Dengan demikian, suatu hal yang berupa barang atau perbuatan yang masih dipertentangkan status hukumnya, halal atau haram, tidak wajib diingkari. Sebab mungkin saja orang yang melakukan karena ia mengikuti ulama yang berpendapat halal, seperti yang diungkapkan Ibnu Hajar dalam tuhfal-Muhtaj.

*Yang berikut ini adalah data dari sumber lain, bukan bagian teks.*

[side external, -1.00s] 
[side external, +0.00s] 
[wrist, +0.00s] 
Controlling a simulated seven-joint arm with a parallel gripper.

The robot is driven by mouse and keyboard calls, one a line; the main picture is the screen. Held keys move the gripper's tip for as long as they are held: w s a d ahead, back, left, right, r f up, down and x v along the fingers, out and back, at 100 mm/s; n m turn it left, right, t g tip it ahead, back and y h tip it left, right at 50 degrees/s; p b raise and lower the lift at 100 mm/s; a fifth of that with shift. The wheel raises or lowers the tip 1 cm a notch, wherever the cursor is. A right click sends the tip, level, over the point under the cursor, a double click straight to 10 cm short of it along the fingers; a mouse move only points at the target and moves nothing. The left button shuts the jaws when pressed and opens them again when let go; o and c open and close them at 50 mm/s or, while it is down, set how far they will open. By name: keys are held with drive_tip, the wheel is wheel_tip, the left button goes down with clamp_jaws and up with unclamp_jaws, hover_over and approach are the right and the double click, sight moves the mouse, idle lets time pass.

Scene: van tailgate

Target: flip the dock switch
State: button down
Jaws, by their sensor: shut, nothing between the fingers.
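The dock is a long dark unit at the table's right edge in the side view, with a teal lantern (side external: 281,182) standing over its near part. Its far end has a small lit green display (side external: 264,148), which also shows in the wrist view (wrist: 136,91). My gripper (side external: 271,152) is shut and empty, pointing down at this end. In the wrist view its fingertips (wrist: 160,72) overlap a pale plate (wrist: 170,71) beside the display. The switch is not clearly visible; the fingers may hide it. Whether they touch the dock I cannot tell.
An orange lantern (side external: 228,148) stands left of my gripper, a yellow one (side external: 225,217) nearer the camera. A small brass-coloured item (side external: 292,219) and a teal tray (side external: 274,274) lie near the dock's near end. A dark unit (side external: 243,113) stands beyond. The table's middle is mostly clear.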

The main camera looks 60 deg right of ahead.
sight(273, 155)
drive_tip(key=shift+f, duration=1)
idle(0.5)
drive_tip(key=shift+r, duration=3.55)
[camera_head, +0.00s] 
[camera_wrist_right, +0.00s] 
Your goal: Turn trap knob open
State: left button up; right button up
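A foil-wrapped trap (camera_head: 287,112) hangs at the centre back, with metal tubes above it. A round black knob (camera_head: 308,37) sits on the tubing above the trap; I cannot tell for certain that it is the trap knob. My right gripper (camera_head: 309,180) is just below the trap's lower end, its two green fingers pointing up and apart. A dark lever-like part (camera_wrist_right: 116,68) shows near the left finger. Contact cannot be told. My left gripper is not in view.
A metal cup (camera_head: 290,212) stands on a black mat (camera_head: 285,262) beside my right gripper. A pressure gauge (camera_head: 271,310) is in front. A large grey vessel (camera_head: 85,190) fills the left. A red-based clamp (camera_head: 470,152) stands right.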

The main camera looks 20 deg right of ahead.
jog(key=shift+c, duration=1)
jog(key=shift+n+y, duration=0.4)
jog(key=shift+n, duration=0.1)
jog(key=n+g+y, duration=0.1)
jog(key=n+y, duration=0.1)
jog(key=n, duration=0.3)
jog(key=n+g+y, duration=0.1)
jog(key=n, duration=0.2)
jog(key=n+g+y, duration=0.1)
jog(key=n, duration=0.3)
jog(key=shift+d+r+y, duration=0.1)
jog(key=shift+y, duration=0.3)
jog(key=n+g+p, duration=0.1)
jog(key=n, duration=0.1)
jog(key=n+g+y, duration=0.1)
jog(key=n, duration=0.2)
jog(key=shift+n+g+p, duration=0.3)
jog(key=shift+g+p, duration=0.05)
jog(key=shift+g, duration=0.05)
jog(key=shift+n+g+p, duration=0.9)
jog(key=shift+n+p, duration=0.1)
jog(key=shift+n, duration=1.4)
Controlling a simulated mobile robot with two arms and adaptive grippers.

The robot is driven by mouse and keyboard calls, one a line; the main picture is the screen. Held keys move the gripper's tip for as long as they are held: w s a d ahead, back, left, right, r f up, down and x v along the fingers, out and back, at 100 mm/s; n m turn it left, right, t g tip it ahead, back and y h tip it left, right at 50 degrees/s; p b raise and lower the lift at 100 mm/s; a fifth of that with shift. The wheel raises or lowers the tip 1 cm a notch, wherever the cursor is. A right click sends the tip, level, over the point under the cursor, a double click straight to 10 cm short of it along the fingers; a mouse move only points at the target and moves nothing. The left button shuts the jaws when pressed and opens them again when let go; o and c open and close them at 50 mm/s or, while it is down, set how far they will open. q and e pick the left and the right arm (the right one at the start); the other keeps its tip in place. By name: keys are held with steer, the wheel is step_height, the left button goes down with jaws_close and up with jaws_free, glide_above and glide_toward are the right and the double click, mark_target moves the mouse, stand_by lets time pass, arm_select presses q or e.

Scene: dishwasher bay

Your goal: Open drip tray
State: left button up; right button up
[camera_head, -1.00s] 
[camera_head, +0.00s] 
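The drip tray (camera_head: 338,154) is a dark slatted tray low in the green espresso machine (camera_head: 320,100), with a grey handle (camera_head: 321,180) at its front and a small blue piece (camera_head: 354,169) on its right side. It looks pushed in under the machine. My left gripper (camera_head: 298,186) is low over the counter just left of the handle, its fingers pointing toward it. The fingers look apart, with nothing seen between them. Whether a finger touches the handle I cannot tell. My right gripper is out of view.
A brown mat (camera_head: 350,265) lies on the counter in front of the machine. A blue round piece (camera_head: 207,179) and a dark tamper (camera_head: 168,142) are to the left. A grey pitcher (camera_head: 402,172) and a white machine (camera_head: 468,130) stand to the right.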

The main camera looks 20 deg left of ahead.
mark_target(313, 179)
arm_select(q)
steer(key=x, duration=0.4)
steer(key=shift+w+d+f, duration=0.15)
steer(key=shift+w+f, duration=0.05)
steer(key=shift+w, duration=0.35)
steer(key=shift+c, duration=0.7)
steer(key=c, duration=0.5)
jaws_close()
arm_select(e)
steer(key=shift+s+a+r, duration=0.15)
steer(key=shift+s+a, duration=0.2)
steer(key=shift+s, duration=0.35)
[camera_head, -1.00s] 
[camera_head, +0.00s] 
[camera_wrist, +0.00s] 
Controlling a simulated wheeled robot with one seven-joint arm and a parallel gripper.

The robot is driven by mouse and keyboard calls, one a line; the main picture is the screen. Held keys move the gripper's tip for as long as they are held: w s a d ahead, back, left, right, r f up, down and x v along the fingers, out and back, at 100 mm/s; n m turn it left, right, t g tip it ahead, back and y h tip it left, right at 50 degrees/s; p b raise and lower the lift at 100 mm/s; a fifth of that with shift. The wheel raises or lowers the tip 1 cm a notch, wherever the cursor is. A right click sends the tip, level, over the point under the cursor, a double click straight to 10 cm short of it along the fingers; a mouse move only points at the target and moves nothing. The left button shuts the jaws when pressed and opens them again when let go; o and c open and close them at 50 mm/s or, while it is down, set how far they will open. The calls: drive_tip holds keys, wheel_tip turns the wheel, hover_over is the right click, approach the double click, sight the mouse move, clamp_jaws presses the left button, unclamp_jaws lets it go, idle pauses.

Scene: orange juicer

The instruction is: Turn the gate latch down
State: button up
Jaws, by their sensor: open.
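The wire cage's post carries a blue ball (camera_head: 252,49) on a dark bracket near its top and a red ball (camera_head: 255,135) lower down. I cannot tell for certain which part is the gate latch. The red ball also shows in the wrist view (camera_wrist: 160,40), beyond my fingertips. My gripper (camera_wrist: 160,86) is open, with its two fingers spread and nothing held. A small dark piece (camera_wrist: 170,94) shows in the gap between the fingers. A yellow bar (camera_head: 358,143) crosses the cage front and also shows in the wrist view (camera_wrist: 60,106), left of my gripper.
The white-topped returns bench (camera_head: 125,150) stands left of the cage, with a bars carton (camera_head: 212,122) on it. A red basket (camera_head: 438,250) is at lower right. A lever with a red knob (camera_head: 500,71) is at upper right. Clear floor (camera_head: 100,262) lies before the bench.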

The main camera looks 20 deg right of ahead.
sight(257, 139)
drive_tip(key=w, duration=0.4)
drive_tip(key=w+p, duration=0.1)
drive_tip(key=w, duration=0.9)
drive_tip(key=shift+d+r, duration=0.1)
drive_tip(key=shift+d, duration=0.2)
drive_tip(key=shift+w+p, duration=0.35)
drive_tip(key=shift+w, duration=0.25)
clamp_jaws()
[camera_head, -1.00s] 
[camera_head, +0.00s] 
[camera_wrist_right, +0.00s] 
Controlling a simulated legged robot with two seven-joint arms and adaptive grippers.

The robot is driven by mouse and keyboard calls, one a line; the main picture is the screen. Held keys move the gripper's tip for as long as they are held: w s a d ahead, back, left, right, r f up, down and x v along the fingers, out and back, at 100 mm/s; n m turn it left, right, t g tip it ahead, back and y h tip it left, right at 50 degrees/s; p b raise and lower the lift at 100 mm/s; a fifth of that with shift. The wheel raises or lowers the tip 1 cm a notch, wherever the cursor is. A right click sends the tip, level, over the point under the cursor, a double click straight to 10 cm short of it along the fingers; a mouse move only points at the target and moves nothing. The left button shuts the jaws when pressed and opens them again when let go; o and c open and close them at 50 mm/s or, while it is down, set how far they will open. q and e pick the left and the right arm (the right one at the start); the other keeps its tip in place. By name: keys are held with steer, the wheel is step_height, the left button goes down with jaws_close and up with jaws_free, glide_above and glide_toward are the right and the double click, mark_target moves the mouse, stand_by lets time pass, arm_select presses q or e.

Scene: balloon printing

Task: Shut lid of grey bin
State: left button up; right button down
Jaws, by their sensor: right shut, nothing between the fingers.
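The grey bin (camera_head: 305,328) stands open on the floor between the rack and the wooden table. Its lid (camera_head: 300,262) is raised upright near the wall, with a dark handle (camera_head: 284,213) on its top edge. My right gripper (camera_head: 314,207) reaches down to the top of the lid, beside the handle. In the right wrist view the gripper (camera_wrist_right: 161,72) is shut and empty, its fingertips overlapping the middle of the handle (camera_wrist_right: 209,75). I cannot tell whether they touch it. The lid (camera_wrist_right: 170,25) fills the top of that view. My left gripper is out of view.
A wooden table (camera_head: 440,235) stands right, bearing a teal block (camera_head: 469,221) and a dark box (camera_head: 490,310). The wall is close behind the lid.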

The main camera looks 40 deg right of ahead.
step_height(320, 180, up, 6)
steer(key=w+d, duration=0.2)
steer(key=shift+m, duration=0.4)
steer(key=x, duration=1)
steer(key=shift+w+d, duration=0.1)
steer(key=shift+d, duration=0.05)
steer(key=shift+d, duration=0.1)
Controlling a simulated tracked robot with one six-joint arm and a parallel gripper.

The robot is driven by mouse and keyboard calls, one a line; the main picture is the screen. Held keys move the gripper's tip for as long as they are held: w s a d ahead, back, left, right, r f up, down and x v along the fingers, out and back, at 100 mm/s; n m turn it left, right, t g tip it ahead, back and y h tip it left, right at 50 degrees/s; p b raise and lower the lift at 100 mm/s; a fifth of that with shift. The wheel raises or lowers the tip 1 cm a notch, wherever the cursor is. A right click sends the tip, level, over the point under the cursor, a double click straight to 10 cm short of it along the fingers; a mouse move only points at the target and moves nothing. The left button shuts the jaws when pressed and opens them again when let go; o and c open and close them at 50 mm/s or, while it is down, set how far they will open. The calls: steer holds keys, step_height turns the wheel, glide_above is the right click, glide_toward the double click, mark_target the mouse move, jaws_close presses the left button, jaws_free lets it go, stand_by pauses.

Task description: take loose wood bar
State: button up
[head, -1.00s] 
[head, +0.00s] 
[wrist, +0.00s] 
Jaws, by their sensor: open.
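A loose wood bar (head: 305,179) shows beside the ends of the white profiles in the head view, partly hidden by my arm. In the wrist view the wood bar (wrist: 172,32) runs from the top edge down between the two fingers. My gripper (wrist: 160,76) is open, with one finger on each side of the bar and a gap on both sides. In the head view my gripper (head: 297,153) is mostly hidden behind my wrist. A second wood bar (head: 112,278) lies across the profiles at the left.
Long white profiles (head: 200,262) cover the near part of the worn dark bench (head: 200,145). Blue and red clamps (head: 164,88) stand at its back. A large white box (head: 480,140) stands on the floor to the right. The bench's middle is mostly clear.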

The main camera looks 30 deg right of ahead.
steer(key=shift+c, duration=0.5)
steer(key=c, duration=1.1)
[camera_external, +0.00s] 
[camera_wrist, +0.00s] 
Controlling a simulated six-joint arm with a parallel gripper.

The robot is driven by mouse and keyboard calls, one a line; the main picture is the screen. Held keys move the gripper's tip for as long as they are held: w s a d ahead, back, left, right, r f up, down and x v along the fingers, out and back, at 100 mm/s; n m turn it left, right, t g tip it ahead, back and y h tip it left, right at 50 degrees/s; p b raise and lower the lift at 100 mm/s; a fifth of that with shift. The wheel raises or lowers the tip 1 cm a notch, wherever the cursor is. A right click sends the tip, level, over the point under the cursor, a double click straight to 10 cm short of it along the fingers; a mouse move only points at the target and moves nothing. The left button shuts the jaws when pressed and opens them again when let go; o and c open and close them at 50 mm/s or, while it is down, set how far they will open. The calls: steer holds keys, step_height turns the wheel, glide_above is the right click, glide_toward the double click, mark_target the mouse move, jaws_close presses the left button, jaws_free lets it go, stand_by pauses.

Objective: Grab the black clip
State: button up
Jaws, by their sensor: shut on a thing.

Lain halnya jika ada seoarang ‘alim melihat orang lain melakukan perbuatan yang dipertentangkan halal dan haramnya, dan ketika melakukan hal itu, sebenarnya si pelaku berkeyakinan bahwa apa yang dilakukanya adalah sesuatu yang diharamkan. Maka bagi orang ‘alim wajib mengingkari perbuatan itu., jika ia mempunyai anggapan  bahwa dalam diri pelaku sebenarnya meyakini bahwa perbuatan yang dilakukanya adalah haram. Hal ini berlaku walaupun pendapatnya berbeda dengan keyakinan si pelaku.
Orang yang belum bertaraf ‘alim (‘amiy) juga wajib mengingkari perbuatan yang dipertentangkan status hukumnya, ketika ia diberitahu orang lain yang lebih mengetahui bahwa perbuatan semacam itu haram menurut keyakinan si pelaku.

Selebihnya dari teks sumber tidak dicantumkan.